Como vemos, a lei separa dois momentos distintos na responsabilização subsidiária. O primeiro, é o momento em que a administração tributária pode efetuar a reversão. Esse momento ocorre logo que se determine a insuficiência de bens penhoráveis do devedor principal e eventuais responsáveis solidários. Essa determinação decorrerá da avaliação do valor do ativo do responsável originário e da sua comparação com o valor da dívida.

Apurando-se a insuficiência do activo para solver as dívidas tributários, a AT poderá chamar à execução os responsáveis subsidiários e, após a necessária audição, constituí-los devedores mediante citação.

Neste caso, ficará suspenso o processo de execução fiscal contra o responsável subsidiário, como resulta do n.º 3 do art. 23º LGT, sem prejuízo de a AT poder lançar mão das providências destinadas a assegurar a cobrança do crédito tributário.

O segundo momento é aquele em que a AT pode iniciar os actos de coerção sobre o património do devedor. Neste (segundo) momento, antes de executar o património do devedor subsidiário, é necessário que tenha sido previamente excutido o património do devedor principal, a fim de se delimitar com precisão o âmbito da responsabilidade financeira do revertido[1].

Pois bem, no caso em apreço, a AT reverteu a execução contra o responsável subsidiário sem apurar se os bens da devedora originária eram ou não suficientes para solver a dívida tributária.

Ou seja, no primeiro dos momentos equacionados, a AT sem apurar o valor da totalidade dos bens que integram a esfera patrimonial da devedora principal, procedeu à reversão da execução contra o responsável subsidiário.

E não foi por desconhecer a existência de bens que a AT não os considerou.
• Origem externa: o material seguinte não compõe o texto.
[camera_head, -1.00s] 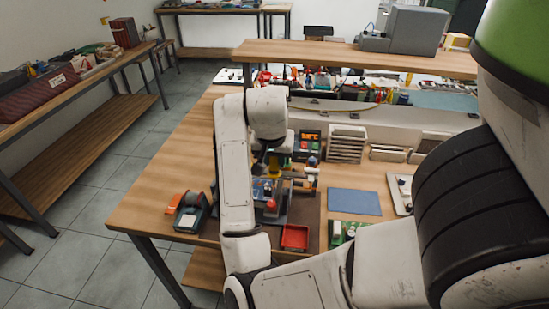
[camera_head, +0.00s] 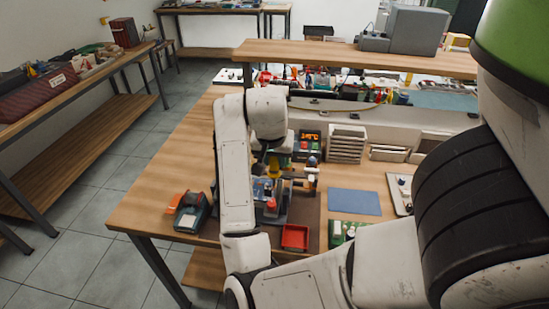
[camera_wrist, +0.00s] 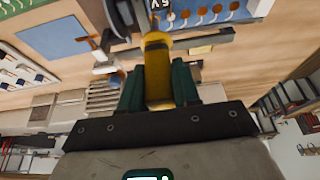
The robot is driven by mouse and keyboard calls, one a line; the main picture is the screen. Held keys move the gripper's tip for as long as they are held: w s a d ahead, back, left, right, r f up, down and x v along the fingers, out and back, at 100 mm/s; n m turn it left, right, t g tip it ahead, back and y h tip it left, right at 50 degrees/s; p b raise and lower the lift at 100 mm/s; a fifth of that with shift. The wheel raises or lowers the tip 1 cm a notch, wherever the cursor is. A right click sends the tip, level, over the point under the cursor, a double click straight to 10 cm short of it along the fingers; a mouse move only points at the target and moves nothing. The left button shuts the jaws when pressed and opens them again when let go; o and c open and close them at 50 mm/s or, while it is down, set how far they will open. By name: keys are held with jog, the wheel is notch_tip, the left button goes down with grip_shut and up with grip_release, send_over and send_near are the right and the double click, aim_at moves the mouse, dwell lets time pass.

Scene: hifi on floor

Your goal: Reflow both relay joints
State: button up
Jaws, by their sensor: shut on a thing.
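In the wrist view, my gripper (camera_wrist: 158,85) is shut on a yellow cylindrical handle (camera_wrist: 157,62), likely a soldering iron. Its dark green fingers press on both sides. The handle points away from me towards a dark round part, and its tip cannot be made out. A blue board with orange round spots (camera_wrist: 212,12) lies just beyond, to the right; I cannot tell which spots are relay joints. In the head view, my arm hides most of the work spot, where a small blue item and a red knob-like part (camera_head: 271,204) show. Contact between tip and board cannot be seen.
A station with a lit red display (camera_head: 310,137) stands behind the work spot. A red tray (camera_head: 295,237), blue mat (camera_head: 354,202) and green board (camera_head: 337,237) lie to the right. A dark teal and orange dispenser (camera_head: 188,214) stands left.

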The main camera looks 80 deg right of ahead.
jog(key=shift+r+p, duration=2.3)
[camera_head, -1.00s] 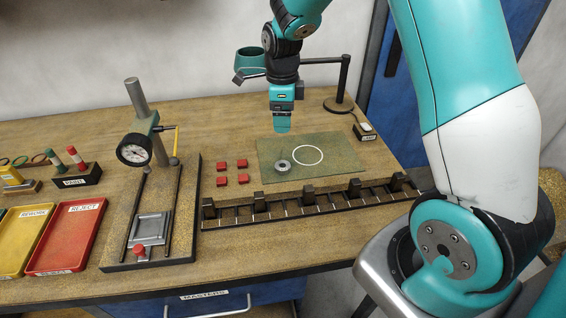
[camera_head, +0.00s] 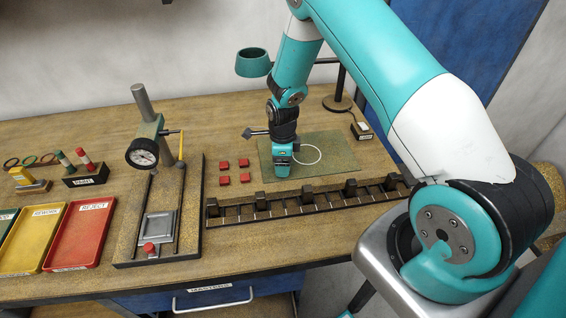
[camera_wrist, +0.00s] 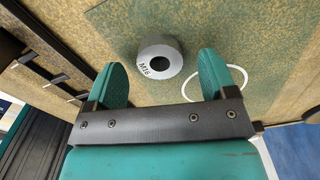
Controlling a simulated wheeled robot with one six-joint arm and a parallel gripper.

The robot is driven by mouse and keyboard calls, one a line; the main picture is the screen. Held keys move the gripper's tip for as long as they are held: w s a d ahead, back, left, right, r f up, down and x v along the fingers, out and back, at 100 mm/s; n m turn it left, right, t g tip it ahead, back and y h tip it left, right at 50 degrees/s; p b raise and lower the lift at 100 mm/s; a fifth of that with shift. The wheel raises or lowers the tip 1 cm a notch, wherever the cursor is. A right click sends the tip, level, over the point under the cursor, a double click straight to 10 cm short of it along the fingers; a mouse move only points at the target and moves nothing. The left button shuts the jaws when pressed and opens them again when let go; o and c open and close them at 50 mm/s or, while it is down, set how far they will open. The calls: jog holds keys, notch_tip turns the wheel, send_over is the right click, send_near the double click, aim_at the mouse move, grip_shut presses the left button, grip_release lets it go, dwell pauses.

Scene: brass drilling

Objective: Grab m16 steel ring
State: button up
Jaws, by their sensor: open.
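The M16 steel ring (camera_wrist: 160,62) is a grey ring with a dark hole and the mark "M16" on its face. It lies on the green mat (camera_wrist: 262,28), to the left of the white circle, in the wrist view. My gripper (camera_wrist: 162,78) is open, with its two teal fingers apart and nothing between them; the ring shows just beyond and between the fingertips. In the head view my gripper (camera_head: 282,172) points down over the left part of the mat (camera_head: 345,160). There the ring is hidden behind my gripper.
A black slotted rail (camera_head: 325,202) with several dark blocks runs along the mat's front. Several red blocks (camera_head: 235,172) lie left of the mat. The dial gauge stand (camera_head: 145,152) stands further left, beside red and yellow trays (camera_head: 80,235). A dark post (camera_head: 342,90) rises behind.

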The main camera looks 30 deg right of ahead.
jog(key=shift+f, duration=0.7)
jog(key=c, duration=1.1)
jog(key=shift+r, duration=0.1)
No exercício do direito de audição o revertido alertou para o facto de AT nada ter diligenciado “...relativamente ao apuramento do valor do trespasse do estabelecimento que certamente será significativo em função da sua antiguidade e bom nome, concluindo-se daqui que não estão reunidos os pressupostos materiais para que a reversão se verifique...”.

Perante esta observação, na informação subsequente dos serviços, diz-se apenas que “dada a conjectura económica grave do país, e tendo em conta uma regra básica da economia, em que um bem tem o valor que a procura lhe confere, de nada vale ao executado deter a posse de um trespasse sobre um estabelecimento de restauração com “...antiguidade...” e “...bom nome...”, se depois na venda não existirem propostas cujo valor permitam colmatar os valores em dívida da empresa...”.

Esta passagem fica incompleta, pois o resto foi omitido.